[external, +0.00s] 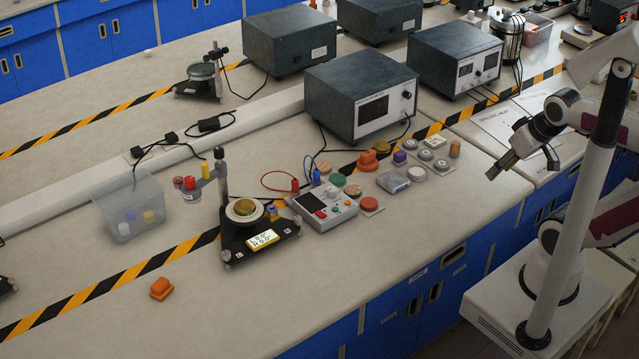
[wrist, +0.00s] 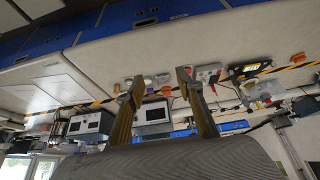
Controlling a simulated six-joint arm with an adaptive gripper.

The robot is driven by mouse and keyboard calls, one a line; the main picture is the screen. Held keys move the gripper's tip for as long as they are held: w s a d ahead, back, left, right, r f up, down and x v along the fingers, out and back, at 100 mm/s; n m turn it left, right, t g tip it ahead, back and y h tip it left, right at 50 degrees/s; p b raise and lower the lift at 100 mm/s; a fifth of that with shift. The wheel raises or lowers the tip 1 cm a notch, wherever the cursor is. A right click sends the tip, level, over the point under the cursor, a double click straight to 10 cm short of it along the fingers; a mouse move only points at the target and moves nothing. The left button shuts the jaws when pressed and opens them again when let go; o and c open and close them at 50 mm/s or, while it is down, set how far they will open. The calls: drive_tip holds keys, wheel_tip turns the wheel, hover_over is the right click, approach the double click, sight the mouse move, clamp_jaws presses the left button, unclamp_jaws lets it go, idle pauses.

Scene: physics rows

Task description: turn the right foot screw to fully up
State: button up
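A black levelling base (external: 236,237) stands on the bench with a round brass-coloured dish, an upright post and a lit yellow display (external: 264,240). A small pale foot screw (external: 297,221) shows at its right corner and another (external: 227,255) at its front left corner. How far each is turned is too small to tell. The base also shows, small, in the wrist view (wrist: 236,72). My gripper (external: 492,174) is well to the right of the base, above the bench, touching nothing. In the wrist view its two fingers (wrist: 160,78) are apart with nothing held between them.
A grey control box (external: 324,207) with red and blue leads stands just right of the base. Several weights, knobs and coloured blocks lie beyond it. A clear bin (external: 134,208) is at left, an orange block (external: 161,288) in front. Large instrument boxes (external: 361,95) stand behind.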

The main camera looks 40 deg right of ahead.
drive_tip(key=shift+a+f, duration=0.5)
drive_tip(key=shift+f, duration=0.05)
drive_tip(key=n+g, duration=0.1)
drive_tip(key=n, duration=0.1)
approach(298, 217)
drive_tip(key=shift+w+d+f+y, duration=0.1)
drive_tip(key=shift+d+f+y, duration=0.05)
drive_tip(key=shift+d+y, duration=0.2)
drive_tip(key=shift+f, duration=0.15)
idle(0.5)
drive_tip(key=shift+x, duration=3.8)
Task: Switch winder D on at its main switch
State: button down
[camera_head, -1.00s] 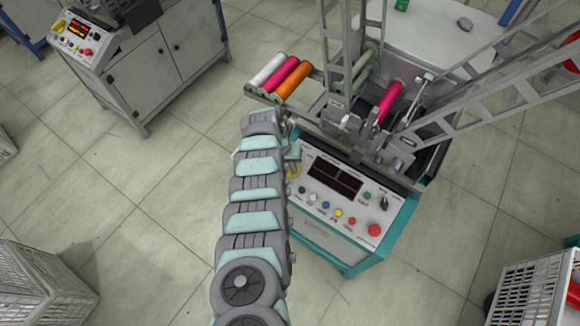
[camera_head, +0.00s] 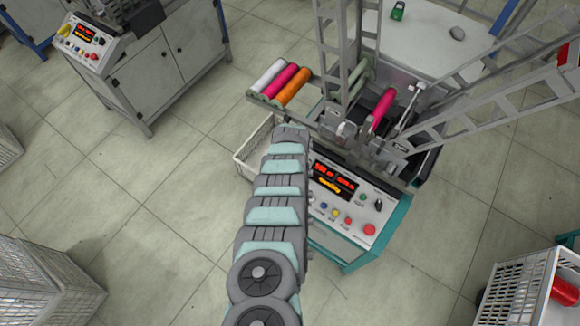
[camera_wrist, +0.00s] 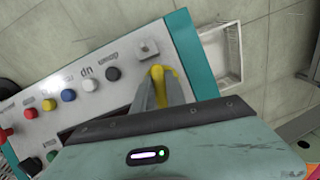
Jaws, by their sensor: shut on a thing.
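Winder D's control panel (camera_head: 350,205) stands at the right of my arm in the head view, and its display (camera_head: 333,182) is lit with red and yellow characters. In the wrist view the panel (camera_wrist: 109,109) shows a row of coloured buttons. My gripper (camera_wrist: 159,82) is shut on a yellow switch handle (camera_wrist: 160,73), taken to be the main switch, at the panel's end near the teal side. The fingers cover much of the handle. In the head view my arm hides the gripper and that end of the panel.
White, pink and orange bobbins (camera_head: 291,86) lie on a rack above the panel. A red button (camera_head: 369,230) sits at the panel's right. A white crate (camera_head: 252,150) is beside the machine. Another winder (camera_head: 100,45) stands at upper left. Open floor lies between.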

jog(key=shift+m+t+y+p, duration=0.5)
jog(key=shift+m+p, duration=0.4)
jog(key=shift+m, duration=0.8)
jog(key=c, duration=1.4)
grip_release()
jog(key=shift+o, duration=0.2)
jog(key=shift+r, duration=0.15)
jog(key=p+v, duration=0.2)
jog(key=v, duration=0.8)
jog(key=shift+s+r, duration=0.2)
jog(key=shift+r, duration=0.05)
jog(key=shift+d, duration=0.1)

| WRITTEN INSTRUCTION |
Determine how many lines of the listing above hold the word "down". Report that number without anything else.

| EXPECTED ANSWER |
2